I've prepared two new files, both in /global/homes/j/jchiang8/scratch/desc/Run2.2i/stellar_variability:

BrunoSanchez commented 4 years ago

Hi Jim, I have found that the star standard deviations are identycal for the 4 bandpasses. This might be an error. Still, though not an urgent matter, would be nice to have those values. Thanks.

jchiang87 commented 4 years ago

They will be identical for the kplr models (see the light curve plot above). Is that also true for the applyRRLy stars?

FWIW, here is the implementation for the kplr stars where the delta_mag values for all six bands are set identically: https://github.com/lsst/sims_catUtils/blob/master/python/lsst/sims/catUtils/mixins/VariabilityMixin.py#L1332

BrunoSanchez commented 4 years ago

Ok sorry. This is correct. If kplr stands for transits then variability should be achromatic, I forgot about this.

BrunoSanchez commented 4 years ago

I know where the confusion is coming. When I join the stellar_variability stats table, with the truth_summary table, filtered by is_variable==1, using the column id, then the only models that I get crossmatched are MLT and kplr. Is there an obvious reason for this?
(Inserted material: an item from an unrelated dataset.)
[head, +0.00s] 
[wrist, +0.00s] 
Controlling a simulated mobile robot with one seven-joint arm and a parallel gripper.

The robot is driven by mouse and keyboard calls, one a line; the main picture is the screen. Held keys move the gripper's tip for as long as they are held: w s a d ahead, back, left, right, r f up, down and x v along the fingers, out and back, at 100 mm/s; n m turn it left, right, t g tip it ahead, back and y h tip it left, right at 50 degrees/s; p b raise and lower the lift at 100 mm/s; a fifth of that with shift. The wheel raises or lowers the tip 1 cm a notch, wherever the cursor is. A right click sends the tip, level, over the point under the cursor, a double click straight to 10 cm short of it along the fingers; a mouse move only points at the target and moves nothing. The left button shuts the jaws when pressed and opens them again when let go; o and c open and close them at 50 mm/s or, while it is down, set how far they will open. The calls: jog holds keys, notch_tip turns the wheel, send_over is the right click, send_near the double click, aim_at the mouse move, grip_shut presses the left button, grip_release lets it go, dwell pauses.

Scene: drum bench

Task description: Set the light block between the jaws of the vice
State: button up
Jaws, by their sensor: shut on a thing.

jchiang87 commented 4 years ago

There should be applyRRly stars that are also matched. The code that sets the is_variable flag just looks for varParamStr which does exist for the applyRRly objects. I'll look into it.

BrunoSanchez commented 4 years ago

Well, I have counted only 371 RRLyr stars. And none of them falls in the box where I am working on. So this explains it. Sorry for bothering you!

rrlyrae_radec

jchiang87 commented 3 years ago

These tables have been generated and are available via Postgres at NERSC. An example notebook showing how to access those tables is available. That notebook is also linked to the DC2 Data Product Overview page.